[Instruction] Give only the number of lines in the listing below where the string "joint" occurs.
— Start of Stored rows —
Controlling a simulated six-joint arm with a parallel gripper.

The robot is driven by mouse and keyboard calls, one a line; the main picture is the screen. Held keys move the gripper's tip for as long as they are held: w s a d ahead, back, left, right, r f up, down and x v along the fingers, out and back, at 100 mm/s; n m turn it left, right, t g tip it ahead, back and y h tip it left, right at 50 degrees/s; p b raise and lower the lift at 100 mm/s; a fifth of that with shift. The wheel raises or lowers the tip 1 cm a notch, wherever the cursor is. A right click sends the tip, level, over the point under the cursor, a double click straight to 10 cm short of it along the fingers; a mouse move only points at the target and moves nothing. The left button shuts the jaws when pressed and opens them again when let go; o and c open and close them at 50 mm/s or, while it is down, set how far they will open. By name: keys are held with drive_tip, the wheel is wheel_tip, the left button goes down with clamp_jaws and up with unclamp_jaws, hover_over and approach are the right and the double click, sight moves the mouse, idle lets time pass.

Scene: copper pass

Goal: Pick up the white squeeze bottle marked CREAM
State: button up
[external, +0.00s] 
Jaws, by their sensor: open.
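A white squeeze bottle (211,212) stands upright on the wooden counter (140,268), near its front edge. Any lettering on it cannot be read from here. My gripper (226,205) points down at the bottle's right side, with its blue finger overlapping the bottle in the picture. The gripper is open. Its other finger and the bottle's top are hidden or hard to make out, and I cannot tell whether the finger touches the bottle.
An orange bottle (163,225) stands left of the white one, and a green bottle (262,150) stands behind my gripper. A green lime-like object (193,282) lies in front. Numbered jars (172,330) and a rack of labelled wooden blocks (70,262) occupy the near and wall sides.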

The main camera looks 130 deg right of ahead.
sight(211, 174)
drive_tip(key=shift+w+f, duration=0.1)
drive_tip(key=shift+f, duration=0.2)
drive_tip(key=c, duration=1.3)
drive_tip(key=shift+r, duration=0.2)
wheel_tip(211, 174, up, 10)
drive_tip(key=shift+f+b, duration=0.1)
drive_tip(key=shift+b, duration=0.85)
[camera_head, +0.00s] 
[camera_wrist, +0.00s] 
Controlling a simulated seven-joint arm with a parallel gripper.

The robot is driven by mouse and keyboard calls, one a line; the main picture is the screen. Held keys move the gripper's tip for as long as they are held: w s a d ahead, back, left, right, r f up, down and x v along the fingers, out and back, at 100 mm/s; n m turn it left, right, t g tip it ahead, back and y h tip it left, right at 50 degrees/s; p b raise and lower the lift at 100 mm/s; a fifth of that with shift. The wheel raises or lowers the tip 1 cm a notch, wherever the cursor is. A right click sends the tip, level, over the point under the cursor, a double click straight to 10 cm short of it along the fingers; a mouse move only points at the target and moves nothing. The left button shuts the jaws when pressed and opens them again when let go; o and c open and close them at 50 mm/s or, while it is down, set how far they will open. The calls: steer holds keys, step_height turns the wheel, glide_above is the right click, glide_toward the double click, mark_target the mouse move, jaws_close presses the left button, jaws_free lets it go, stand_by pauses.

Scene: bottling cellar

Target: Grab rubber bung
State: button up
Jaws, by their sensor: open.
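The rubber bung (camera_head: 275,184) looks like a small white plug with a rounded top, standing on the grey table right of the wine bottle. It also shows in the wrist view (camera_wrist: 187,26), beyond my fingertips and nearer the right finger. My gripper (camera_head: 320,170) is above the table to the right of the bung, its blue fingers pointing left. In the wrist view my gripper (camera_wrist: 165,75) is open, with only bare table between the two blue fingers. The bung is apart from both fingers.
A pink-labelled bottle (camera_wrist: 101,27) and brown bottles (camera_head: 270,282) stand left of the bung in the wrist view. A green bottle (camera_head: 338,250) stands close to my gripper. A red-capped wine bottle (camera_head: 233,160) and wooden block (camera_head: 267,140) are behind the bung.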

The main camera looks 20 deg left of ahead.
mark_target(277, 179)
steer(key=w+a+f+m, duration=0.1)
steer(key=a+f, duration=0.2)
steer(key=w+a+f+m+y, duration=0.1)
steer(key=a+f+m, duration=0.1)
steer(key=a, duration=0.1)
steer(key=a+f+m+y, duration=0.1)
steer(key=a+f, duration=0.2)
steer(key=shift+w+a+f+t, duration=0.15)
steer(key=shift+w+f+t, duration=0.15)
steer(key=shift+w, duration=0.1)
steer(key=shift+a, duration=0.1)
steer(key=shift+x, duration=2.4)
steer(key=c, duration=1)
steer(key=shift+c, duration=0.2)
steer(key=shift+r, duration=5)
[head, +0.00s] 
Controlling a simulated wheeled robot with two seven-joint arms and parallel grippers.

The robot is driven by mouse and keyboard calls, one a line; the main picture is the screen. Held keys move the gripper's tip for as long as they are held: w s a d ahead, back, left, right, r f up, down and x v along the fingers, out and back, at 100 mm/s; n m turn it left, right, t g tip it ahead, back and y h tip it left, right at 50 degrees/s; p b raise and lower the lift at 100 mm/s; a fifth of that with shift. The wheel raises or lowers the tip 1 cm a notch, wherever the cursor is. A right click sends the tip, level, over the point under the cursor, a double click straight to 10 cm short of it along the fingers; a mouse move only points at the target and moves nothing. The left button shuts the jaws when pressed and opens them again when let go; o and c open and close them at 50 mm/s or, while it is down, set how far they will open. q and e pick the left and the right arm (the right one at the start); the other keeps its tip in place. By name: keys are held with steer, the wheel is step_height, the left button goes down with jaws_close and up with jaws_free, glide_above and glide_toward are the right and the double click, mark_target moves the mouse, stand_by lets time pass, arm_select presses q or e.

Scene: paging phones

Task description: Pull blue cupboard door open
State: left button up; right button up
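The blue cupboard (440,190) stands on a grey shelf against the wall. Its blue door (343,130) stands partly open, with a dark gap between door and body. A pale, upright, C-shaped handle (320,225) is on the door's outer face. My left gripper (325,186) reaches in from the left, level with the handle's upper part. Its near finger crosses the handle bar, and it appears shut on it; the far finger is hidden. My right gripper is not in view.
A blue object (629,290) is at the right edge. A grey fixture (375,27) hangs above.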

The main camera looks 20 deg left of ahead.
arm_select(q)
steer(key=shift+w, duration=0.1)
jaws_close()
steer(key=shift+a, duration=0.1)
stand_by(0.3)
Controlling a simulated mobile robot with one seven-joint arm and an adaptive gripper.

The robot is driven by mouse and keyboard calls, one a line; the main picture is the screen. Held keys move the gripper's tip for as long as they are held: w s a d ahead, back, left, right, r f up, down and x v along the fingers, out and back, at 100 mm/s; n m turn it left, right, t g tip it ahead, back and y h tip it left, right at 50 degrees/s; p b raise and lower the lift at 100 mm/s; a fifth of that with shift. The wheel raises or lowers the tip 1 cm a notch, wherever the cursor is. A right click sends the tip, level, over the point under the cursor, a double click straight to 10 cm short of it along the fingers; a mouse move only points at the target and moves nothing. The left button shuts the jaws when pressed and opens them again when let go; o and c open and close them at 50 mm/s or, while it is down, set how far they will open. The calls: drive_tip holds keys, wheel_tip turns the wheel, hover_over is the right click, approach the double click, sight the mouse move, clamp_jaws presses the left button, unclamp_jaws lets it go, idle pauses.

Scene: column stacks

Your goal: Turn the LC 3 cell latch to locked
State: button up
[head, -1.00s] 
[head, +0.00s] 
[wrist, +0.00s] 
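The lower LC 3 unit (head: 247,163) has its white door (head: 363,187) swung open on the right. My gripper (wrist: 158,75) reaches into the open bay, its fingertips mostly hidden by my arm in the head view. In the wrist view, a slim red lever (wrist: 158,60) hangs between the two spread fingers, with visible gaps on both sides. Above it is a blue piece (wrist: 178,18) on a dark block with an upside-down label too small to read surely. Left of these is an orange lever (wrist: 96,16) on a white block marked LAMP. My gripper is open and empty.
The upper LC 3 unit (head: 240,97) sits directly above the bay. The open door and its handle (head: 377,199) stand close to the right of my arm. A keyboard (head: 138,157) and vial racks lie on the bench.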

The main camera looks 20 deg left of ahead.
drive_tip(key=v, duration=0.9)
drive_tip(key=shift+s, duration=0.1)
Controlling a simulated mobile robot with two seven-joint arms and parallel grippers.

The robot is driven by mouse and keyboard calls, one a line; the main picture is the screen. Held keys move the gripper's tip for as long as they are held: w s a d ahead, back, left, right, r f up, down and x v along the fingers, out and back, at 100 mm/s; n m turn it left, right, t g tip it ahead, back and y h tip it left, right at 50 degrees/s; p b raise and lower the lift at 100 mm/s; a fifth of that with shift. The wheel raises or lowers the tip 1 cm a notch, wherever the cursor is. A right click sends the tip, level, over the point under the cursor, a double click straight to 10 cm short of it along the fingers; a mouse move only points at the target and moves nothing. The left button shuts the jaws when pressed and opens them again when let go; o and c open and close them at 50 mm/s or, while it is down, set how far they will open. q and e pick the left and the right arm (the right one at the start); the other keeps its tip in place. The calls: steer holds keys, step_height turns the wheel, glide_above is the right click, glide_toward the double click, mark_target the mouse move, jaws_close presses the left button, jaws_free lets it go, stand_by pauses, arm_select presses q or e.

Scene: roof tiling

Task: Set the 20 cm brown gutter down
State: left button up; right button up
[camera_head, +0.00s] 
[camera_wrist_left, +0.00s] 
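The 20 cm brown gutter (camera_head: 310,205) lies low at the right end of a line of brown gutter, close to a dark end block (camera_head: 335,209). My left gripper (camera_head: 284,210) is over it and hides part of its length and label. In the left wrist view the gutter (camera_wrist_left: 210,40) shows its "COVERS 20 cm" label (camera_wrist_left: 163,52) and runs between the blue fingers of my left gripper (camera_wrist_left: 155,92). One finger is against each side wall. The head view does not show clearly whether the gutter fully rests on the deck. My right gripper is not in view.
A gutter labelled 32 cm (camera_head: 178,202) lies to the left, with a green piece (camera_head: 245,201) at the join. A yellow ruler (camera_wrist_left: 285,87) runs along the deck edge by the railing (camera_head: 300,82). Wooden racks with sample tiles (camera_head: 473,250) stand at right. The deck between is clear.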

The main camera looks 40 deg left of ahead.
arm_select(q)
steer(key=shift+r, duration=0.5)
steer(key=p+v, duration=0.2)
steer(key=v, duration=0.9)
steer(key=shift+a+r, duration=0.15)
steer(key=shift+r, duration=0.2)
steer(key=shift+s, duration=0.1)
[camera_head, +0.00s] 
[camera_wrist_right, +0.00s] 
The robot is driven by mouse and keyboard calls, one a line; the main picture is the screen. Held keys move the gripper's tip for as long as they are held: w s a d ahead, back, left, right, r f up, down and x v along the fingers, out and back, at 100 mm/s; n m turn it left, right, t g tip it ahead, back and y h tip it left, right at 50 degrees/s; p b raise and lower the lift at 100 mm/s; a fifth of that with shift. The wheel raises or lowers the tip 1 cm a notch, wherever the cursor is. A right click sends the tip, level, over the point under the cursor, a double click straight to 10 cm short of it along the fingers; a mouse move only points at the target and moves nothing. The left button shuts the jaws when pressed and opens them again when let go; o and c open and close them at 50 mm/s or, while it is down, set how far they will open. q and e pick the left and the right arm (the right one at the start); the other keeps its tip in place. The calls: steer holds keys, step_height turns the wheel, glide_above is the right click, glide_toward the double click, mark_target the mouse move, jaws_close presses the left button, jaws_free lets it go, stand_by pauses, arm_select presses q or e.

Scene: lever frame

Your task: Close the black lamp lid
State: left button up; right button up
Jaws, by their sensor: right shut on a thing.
— End of Stored rows —
[Result of this exercise] 5